Where can it be? Now let me see, In locker A or locker B. Perhaps it’s forward, No, it’s aft! I swear, I think I’m going daft! (Poem above was from one of the boating cookbooks belonging to our friend, Sandy Netting. It was she who first suggested to us a detailed storage inventory for the boat.)
It took four car-loads to transport all our “extra” stuff to the boat. The trick was to stow it, be able to retrieve it and to live easily among the hundreds of extra items we weren’t used to carrying aboard.
Though spacious for a 34-foot boat, Whistwind was not really designed with this kind of use in mind. Rather, it was intended to house a couple or small family for weekends and the occasional week on the water. There are too many berths and not enough closets and drawers.

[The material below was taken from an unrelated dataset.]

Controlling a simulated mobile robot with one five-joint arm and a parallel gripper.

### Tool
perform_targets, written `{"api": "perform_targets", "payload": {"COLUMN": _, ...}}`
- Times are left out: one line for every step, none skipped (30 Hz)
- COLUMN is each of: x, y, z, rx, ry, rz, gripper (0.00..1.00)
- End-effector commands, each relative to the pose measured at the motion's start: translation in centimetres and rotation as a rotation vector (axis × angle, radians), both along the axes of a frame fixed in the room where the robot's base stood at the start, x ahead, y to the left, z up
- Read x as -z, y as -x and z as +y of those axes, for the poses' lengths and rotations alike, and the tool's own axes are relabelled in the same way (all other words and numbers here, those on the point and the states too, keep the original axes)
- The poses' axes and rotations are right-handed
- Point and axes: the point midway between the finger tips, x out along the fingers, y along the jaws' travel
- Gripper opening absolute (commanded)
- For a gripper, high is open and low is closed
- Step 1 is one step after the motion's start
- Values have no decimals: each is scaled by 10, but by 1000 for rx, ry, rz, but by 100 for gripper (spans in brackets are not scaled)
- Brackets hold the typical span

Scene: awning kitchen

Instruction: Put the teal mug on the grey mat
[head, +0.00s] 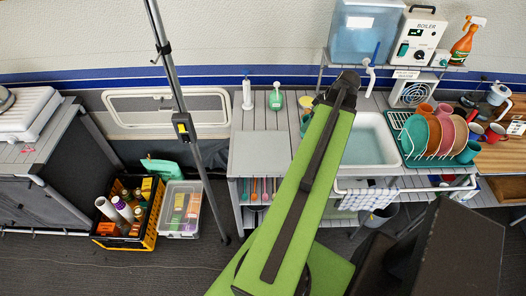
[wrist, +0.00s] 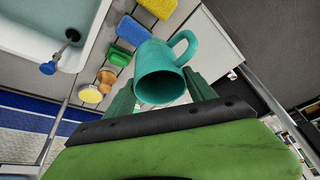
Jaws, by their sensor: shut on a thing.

So, we converted most of our hanging locker space to shelves. Hanging things waste space and they can actually wear out by rubbing on closet walls as the boat constantly rocks and rolls. The spaces under the settees were subdivided and fitted with plastic storage boxes and bins. Long shelves were subdivided with bins. The navigation station, now a desk, was fitted with compartments to house the laptop, cords and charts. The quarterberth, long since used as a storage locker, was refit with five large plastic storage bins. Then we questioned everything we normally carried and removed a few large items because they took up too much space and would likely not be used. Some spaces usually empty, like under and in front of the vee berth, were utilized.
Now we had to stow those four carloads of stuff into all those spaces. Priorities were to be able to find the stuff months after we’d forgotten where we’d stored it all, distributing the weight so that heavy stuff was low and balanced within the boat, putting things that were needed frequently on top and getting everything out of the way so the boat didn’t feel “crowded” while we relaxed down below.
We hope we solved the “finding it” with a computerized inventory. About 250 item descriptions and detailed locations (like quarterberth, bin 5) went into a spreadsheet covering something over 600 individual items. The list was sorted alphabetically by item and printed. (Yes, we carry a printer for the laptop.) There’s a space to indicate how many of each item we’ve pulled from inventory to help construct shopping lists when we need to resupply.
So far the storage works pretty well. We’ve been able to find stuff quickly, the boat doesn’t feel too crowded, we list (lean sideways) only a fraction of a degree and we’re only about 1½ inches lower in the water (mostly in the stern). The adage, “A place for everything and everything in its place,” is even more apropos than usual. You just can’t each have two projects “out” at once. Instantly, the boat feels crowded.
That, and, “Ya’ want to bring somethin’ new aboard? First, ya’ take something off!”